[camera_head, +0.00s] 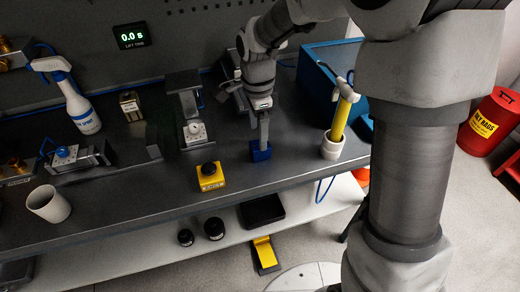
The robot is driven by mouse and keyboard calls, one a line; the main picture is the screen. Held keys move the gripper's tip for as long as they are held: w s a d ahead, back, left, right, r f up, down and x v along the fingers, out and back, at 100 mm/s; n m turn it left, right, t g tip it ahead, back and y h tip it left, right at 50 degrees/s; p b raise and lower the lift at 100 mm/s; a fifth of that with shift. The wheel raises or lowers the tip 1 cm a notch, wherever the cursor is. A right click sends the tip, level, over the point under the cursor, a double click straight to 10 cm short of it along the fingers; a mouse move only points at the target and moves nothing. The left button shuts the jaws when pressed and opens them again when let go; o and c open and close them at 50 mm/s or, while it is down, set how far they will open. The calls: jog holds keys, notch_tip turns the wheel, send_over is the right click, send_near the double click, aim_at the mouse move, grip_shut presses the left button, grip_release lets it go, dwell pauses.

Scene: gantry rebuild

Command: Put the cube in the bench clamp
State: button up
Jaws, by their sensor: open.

|---|

> **What you are asked to do**:
Transcribe the material exactly, and leave out whatever pictures it holds.

> **Response to this exercise**:
[camera_head, +0.00s] 
The robot is driven by mouse and keyboard calls, one a line; the main picture is the screen. Held keys move the gripper's tip for as long as they are held: w s a d ahead, back, left, right, r f up, down and x v along the fingers, out and back, at 100 mm/s; n m turn it left, right, t g tip it ahead, back and y h tip it left, right at 50 degrees/s; p b raise and lower the lift at 100 mm/s; a fifth of that with shift. The wheel raises or lowers the tip 1 cm a notch, wherever the cursor is. A right click sends the tip, level, over the point under the cursor, a double click straight to 10 cm short of it along the fingers; a mouse move only points at the target and moves nothing. The left button shuts the jaws when pressed and opens them again when let go; o and c open and close them at 50 mm/s or, while it is down, set how far they will open. The calls: jog holds keys, notch_tip turns the wheel, send_over is the right click, send_near the double click, aim_at the mouse move, grip_shut presses the left button, grip_release lets it go, dwell pauses.

Scene: gantry rebuild

Command: Put the cube in the bench clamp
State: button up
Jaws, by their sensor: open.

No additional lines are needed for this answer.